I’m trying to offer a all-in-one solution to provide a on-premise kubernetes cluster for my application. The goal is that customers just provide a few linux virtual machine and no other external resources required. So I opted for microk8s and it works well and allow for multiple nodes HA. Using the NFS addon it creates a storageClass that is accessible from all nodes and store the data on the nodes themselves with no outside storage service required.
I then created a PVC resource and managed to mount it in my different pods as ReadWriteMany so all my services can share the data if needed, and this too seems to work well.
Now, this is fine for data that is fully managed by the services themselves, but I need to offer a way for my application administrators to modify that data that is served by the services, and I wouldn’t want them to have to ssh into the nodes data-storage folders directly.
My first idea was to host a web service to serve them. Using a busybox docker image and httpd, I managed to offer a web service that you can use to see and download them. That’s great but it’s read only.
So I tried to do the same concept by installing an sftp service. I’m still unable to get it working properly because the volumeMount appear as owned by “root” and the sftp service requires an user to connect, so I get permission denied errors when uploading.
I’ll probably manage to get it working playing with security contexts, but doing all of this makes me believe I’m probably going completely out of bound of the normal standardized practices since I see nobody else online doing something similar.
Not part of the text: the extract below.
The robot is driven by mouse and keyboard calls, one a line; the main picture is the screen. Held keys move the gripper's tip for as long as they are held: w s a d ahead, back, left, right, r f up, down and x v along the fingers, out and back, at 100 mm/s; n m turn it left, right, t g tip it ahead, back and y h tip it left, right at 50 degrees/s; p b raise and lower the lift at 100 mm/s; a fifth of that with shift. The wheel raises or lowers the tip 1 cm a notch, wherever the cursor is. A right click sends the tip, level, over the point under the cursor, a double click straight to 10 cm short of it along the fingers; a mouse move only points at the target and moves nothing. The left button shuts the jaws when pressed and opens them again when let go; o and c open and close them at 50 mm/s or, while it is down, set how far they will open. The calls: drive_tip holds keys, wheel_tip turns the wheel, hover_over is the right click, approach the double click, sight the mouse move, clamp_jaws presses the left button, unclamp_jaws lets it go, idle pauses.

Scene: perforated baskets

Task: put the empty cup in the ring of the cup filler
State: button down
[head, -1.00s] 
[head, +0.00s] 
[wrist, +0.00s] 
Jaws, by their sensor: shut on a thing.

So, how are you usually managing the data for your services?
Nobody is really pursuing ReadWriteMany volumes these days. People have had tons of success adopting object storage using minio or cloud prover object storage solutions. Most commonly, people are just trying to solve for consistently maintaining their volumes and attaching them between nodes.
The first option that I find easy is longhorn.io. It uses sparse files for replicated block storage. It also provides RWX via an nfs workload, but your IO performance just suffers with scale. Also the nfs workload is a single point of falure.
Another option might be to use openebs. This storage provider has a few different configuration modes and it also provides RWX via an nfs workload with the same issues as longhorn’s nfs workload.
A more robust solution might be rook.io. Cephfs is reliable and the rook-io provider includes a CNI to support it. It doesn’t have the same IO profile as the prior two solutions and it doesn’t have the single point of failure problem. However it does have a complexity problem and has a high barrier to entry resource-wise. I recommend running a cephfs cluster outside of kubernetes and just using rook.io to consume that cluster, intead of trying to leverage the operator. Managing a ceph cluster comes with less effort than the operator unfortunately.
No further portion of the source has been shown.